Monster, in a long comment constituting a fairly spectacular demonstration of the concept “missing the point”, takes issue:
Now, let us move on to your statement of the Laws of Thermodynamics in economic terms.
2. You always get less than you pay for.
That’s not just zero-sum; it’s explicitly negative-sum. If everyone gets less than they pay for, then every transaction leaves all parties worse off than before.
*sigh* The “Laws of Econodynamics” were meant to be jocular, but —
Grade in Physics 202 (Introduction to Thermodynamics): FAIL, in big red letters with a circle around it. Oh, and a friend of mine has plans for a perpetual motion machine. Would you care to invest?
The “real” Laws of Thermodynamics are:
- Energy can be neither created nor destroyed.
- Energy can be changed from one form to another, but always with losses.
- Entropy — the sum total of all the losses — always increases.
Therefore, the Universe is a negative-sum game for everything within it, and zero-sum for the thing as a whole.
[Note two things: First, “energy” is not a perceptible “thing”, it is an existential concept — we can only perceive the effects of energy (heat, a lightning bolt, a heavy object held up by something). Second, there’s no reason for the Laws, no more-fundamental principle that can explain why the Laws are what they are — but nobody, at any time or place, and despite some truly energetic(!) attempts, has ever found the slightest exception to them.]
Energy can be neither created nor destroyed. But, if you find a concentration of energy, it will flow to an area of lower energy; and, if you’re clever, you can make that flow do something useful to you — that is, do work. But you can never get all of the energy to do useful work. Some is always lost, in spillage, friction, or some other non-useful function. That lost energy turns up in the general energy-pool of the Universe. It is no longer concentrated; there’s nowhere it can go where there is less energy, so you can’t make it do useful work any more. Entropy has increased.

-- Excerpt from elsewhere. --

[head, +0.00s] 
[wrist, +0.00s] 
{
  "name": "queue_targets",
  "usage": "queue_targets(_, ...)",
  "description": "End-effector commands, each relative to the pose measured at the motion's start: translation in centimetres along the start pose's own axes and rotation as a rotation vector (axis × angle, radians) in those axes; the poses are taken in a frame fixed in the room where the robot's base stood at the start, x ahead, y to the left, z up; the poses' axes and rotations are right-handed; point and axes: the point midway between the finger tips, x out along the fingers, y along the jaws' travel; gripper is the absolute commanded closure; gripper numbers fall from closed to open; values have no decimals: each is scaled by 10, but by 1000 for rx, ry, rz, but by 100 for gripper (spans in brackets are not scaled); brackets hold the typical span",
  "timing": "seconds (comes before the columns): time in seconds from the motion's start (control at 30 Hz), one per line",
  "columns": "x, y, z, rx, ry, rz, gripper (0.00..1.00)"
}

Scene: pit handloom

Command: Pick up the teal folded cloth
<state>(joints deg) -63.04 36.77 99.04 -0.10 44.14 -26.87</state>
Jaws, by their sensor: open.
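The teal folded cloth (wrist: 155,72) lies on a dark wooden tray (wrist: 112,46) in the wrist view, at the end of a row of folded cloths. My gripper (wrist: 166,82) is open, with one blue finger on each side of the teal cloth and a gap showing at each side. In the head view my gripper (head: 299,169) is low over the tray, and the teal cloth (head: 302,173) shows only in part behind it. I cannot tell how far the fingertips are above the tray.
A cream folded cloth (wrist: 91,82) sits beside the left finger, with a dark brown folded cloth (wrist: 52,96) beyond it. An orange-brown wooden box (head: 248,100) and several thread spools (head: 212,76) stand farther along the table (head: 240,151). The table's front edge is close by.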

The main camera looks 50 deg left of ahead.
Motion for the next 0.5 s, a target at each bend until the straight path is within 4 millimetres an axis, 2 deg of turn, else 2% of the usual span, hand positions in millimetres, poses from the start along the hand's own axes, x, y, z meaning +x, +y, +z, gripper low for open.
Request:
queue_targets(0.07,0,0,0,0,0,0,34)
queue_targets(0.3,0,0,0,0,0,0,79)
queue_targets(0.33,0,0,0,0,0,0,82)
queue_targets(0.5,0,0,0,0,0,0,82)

One thing you can do with a concentration of energy is use it to concentrate some more useful form of energy. A lump of coal contains a concentration of chemical energy. That chemical energy isn’t very useful to you, so you burn the coal to produce heat, which boils water and pushes your railroad engine down the track. But you didn’t fool Mother Nature; the waste heat from the process spills over and warms the surrounding air, and eventually disappears into the general low-level pool of unusable energy of the Universe.
Life in general (which includes economics) appears to be anti-entropic. It is not. Life builds greater and greater complexity — bigger concentrations of energy — by tapping small energy flows from existing concentrations, mostly (here on Earth) from the Sun. In doing so life appears to make water flow uphill, to build concentrations of energy from nothing, but in fact it does no such thing. It only appears to because we don’t perceive the continuous minute flows of energy that make it work.
Machines do the same thing. We build a machine, reducing the local entropy by using energy flows to create a concentration of energy that will be useful later. We run the machine, perhaps to build something, again reducing the entropy of the machine and its work. But Ma Nature is not confused; handwaving is futile; the losses in the process of building and running the machine disappear into the useless pool, and overall or general entropy increases.
Economics can appear to be anti-entropic in exactly the same way. There’s no particular reason why one or both participants in a transaction can’t make a profit. You want to go somewhere, so you pay the airline to take you. You profit by changing your spacetime coordinates to something more desirable; the airline tallies up receipts, ka-ching! The local system entropy goes down, but the Universe gets its cut, as always, and the general entropy rises.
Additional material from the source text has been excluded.